• Exercise aim
Here are some records; return them all exactly.

• Information supplied
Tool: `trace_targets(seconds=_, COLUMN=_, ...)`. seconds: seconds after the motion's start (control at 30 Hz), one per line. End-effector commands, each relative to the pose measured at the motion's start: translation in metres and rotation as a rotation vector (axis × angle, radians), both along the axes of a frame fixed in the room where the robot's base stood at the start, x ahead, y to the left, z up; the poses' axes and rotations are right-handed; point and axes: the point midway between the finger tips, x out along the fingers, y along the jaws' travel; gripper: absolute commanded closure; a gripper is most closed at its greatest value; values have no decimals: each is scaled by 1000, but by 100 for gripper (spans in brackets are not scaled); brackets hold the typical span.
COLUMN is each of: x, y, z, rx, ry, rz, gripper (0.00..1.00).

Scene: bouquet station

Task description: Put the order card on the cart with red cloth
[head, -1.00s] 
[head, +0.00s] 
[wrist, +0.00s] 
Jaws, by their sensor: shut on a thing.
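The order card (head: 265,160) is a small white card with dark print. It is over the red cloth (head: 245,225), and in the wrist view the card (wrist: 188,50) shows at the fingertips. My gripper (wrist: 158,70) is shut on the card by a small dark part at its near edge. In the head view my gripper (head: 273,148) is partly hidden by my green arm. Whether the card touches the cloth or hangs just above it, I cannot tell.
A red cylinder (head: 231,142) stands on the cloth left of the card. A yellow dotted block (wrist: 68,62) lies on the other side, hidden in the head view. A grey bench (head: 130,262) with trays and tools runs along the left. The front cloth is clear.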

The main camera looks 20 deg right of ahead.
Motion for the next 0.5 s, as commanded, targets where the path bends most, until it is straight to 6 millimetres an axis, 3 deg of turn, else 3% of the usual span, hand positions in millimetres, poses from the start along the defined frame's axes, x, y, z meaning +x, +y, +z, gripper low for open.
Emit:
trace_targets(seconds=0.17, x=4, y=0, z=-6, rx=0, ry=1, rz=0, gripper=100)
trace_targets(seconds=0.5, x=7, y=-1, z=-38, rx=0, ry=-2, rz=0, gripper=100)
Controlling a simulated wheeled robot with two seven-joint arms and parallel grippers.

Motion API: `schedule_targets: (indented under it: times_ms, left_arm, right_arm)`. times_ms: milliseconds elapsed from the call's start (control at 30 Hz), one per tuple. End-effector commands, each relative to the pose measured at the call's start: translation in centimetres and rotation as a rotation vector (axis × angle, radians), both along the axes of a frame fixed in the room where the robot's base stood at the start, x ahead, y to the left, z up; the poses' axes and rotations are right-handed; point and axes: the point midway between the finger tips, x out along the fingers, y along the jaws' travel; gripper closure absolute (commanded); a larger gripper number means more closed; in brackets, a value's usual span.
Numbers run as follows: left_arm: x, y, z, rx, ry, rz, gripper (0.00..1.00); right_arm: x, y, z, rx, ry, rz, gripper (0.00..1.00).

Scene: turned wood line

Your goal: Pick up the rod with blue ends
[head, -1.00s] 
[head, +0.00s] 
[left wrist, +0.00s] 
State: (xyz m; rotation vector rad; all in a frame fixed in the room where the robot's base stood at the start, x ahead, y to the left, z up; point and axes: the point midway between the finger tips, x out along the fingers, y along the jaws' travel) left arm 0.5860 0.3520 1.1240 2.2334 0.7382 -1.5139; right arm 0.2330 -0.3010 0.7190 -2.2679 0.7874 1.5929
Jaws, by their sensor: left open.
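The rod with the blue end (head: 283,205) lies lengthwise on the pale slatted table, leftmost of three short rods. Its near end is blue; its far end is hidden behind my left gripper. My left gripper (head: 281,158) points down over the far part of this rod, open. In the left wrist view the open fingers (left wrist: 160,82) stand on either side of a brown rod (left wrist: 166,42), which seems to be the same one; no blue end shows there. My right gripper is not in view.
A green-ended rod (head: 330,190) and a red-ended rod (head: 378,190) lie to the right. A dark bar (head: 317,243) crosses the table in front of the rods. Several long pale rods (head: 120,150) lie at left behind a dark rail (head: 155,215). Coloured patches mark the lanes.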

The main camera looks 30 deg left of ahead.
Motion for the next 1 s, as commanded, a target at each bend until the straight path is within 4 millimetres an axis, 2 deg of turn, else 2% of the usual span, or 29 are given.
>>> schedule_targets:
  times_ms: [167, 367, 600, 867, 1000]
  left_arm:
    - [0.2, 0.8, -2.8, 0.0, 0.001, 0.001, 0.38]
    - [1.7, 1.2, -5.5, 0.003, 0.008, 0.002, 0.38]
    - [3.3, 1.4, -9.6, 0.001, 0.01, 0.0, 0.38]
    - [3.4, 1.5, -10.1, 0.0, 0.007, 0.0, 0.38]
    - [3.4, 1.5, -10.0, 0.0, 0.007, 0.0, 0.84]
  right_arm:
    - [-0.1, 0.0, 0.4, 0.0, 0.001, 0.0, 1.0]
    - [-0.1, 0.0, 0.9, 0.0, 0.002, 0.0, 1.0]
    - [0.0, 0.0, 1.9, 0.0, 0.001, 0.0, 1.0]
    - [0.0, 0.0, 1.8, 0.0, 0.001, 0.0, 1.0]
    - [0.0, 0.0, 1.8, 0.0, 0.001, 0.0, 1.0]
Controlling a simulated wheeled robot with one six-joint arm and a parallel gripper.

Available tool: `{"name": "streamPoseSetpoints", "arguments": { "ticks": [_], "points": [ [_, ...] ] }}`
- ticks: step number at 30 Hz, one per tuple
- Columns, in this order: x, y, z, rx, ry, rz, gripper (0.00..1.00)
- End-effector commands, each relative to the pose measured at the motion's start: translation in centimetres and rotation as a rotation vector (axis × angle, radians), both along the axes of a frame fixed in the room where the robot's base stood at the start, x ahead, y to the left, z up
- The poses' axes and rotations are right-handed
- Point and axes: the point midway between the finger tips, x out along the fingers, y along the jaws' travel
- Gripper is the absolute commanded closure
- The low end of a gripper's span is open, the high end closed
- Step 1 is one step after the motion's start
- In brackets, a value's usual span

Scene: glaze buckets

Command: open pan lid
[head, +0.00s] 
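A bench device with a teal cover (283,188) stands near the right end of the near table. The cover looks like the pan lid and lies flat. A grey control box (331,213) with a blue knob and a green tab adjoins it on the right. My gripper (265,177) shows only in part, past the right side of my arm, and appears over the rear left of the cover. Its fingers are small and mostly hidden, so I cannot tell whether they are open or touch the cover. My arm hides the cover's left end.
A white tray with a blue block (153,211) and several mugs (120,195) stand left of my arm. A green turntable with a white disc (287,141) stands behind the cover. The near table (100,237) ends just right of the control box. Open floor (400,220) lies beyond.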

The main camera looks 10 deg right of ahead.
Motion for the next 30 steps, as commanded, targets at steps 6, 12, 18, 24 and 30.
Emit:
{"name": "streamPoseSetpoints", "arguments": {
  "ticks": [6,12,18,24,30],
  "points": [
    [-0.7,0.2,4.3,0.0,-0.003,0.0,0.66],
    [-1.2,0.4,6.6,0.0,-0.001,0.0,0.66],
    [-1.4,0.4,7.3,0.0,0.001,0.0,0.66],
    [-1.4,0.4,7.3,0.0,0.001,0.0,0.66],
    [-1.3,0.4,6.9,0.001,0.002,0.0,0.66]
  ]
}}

• The solution
Tool: `trace_targets(seconds=_, COLUMN=_, ...)`. seconds: seconds after the motion's start (control at 30 Hz), one per line. End-effector commands, each relative to the pose measured at the motion's start: translation in metres and rotation as a rotation vector (axis × angle, radians), both along the axes of a frame fixed in the room where the robot's base stood at the start, x ahead, y to the left, z up; the poses' axes and rotations are right-handed; point and axes: the point midway between the finger tips, x out along the fingers, y along the jaws' travel; gripper: absolute commanded closure; a gripper is most closed at its greatest value; values have no decimals: each is scaled by 1000, but by 100 for gripper (spans in brackets are not scaled); brackets hold the typical span.
COLUMN is each of: x, y, z, rx, ry, rz, gripper (0.00..1.00).

Scene: bouquet station

Task description: Put the order card on the cart with red cloth
[head, -1.00s] 
[head, +0.00s] 
[wrist, +0.00s] 
Jaws, by their sensor: shut on a thing.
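The order card (head: 265,160) is a small white card with dark print. It is over the red cloth (head: 245,225), and in the wrist view the card (wrist: 188,50) shows at the fingertips. My gripper (wrist: 158,70) is shut on the card by a small dark part at its near edge. In the head view my gripper (head: 273,148) is partly hidden by my green arm. Whether the card touches the cloth or hangs just above it, I cannot tell.
A red cylinder (head: 231,142) stands on the cloth left of the card. A yellow dotted block (wrist: 68,62) lies on the other side, hidden in the head view. A grey bench (head: 130,262) with trays and tools runs along the left. The front cloth is clear.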

The main camera looks 20 deg right of ahead.
Motion for the next 0.5 s, as commanded, targets where the path bends most, until it is straight to 6 millimetres an axis, 3 deg of turn, else 3% of the usual span, hand positions in millimetres, poses from the start along the defined frame's axes, x, y, z meaning +x, +y, +z, gripper low for open.
Emit:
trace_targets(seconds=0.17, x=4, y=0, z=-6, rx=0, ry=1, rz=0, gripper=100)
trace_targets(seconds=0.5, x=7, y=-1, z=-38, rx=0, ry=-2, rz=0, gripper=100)
Controlling a simulated wheeled robot with two seven-joint arms and parallel grippers.

Motion API: `schedule_targets: (indented under it: times_ms, left_arm, right_arm)`. times_ms: milliseconds elapsed from the call's start (control at 30 Hz), one per tuple. End-effector commands, each relative to the pose measured at the call's start: translation in centimetres and rotation as a rotation vector (axis × angle, radians), both along the axes of a frame fixed in the room where the robot's base stood at the start, x ahead, y to the left, z up; the poses' axes and rotations are right-handed; point and axes: the point midway between the finger tips, x out along the fingers, y along the jaws' travel; gripper closure absolute (commanded); a larger gripper number means more closed; in brackets, a value's usual span.
Numbers run as follows: left_arm: x, y, z, rx, ry, rz, gripper (0.00..1.00); right_arm: x, y, z, rx, ry, rz, gripper (0.00..1.00).

Scene: turned wood line

Your goal: Pick up the rod with blue ends
[head, -1.00s] 
[head, +0.00s] 
[left wrist, +0.00s] 
State: (xyz m; rotation vector rad; all in a frame fixed in the room where the robot's base stood at the start, x ahead, y to the left, z up; point and axes: the point midway between the finger tips, x out along the fingers, y along the jaws' travel) left arm 0.5860 0.3520 1.1240 2.2334 0.7382 -1.5139; right arm 0.2330 -0.3010 0.7190 -2.2679 0.7874 1.5929
Jaws, by their sensor: left open.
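The rod with the blue end (head: 283,205) lies lengthwise on the pale slatted table, leftmost of three short rods. Its near end is blue; its far end is hidden behind my left gripper. My left gripper (head: 281,158) points down over the far part of this rod, open. In the left wrist view the open fingers (left wrist: 160,82) stand on either side of a brown rod (left wrist: 166,42), which seems to be the same one; no blue end shows there. My right gripper is not in view.
A green-ended rod (head: 330,190) and a red-ended rod (head: 378,190) lie to the right. A dark bar (head: 317,243) crosses the table in front of the rods. Several long pale rods (head: 120,150) lie at left behind a dark rail (head: 155,215). Coloured patches mark the lanes.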

The main camera looks 30 deg left of ahead.
Motion for the next 1 s, as commanded, a target at each bend until the straight path is within 4 millimetres an axis, 2 deg of turn, else 2% of the usual span, or 29 are given.
>>> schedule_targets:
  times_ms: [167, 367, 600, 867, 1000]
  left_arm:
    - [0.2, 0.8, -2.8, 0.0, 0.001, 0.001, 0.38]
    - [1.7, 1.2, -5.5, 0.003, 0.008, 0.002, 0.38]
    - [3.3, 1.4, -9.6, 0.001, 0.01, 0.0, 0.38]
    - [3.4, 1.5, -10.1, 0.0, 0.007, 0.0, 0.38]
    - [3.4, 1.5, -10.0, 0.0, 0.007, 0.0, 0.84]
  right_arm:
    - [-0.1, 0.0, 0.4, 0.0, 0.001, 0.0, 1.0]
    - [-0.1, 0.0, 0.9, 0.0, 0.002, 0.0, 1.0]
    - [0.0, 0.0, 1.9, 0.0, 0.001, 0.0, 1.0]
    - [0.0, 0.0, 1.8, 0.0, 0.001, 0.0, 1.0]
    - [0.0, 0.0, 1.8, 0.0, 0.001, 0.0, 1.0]
Controlling a simulated wheeled robot with one six-joint arm and a parallel gripper.

Available tool: `{"name": "streamPoseSetpoints", "arguments": { "ticks": [_], "points": [ [_, ...] ] }}`
- ticks: step number at 30 Hz, one per tuple
- Columns, in this order: x, y, z, rx, ry, rz, gripper (0.00..1.00)
- End-effector commands, each relative to the pose measured at the motion's start: translation in centimetres and rotation as a rotation vector (axis × angle, radians), both along the axes of a frame fixed in the room where the robot's base stood at the start, x ahead, y to the left, z up
- The poses' axes and rotations are right-handed
- Point and axes: the point midway between the finger tips, x out along the fingers, y along the jaws' travel
- Gripper is the absolute commanded closure
- The low end of a gripper's span is open, the high end closed
- Step 1 is one step after the motion's start
- In brackets, a value's usual span

Scene: glaze buckets

Command: open pan lid
[head, +0.00s] 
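A bench device with a teal cover (283,188) stands near the right end of the near table. The cover looks like the pan lid and lies flat. A grey control box (331,213) with a blue knob and a green tab adjoins it on the right. My gripper (265,177) shows only in part, past the right side of my arm, and appears over the rear left of the cover. Its fingers are small and mostly hidden, so I cannot tell whether they are open or touch the cover. My arm hides the cover's left end.
A white tray with a blue block (153,211) and several mugs (120,195) stand left of my arm. A green turntable with a white disc (287,141) stands behind the cover. The near table (100,237) ends just right of the control box. Open floor (400,220) lies beyond.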

The main camera looks 10 deg right of ahead.
Motion for the next 30 steps, as commanded, targets at steps 6, 12, 18, 24 and 30.
Emit:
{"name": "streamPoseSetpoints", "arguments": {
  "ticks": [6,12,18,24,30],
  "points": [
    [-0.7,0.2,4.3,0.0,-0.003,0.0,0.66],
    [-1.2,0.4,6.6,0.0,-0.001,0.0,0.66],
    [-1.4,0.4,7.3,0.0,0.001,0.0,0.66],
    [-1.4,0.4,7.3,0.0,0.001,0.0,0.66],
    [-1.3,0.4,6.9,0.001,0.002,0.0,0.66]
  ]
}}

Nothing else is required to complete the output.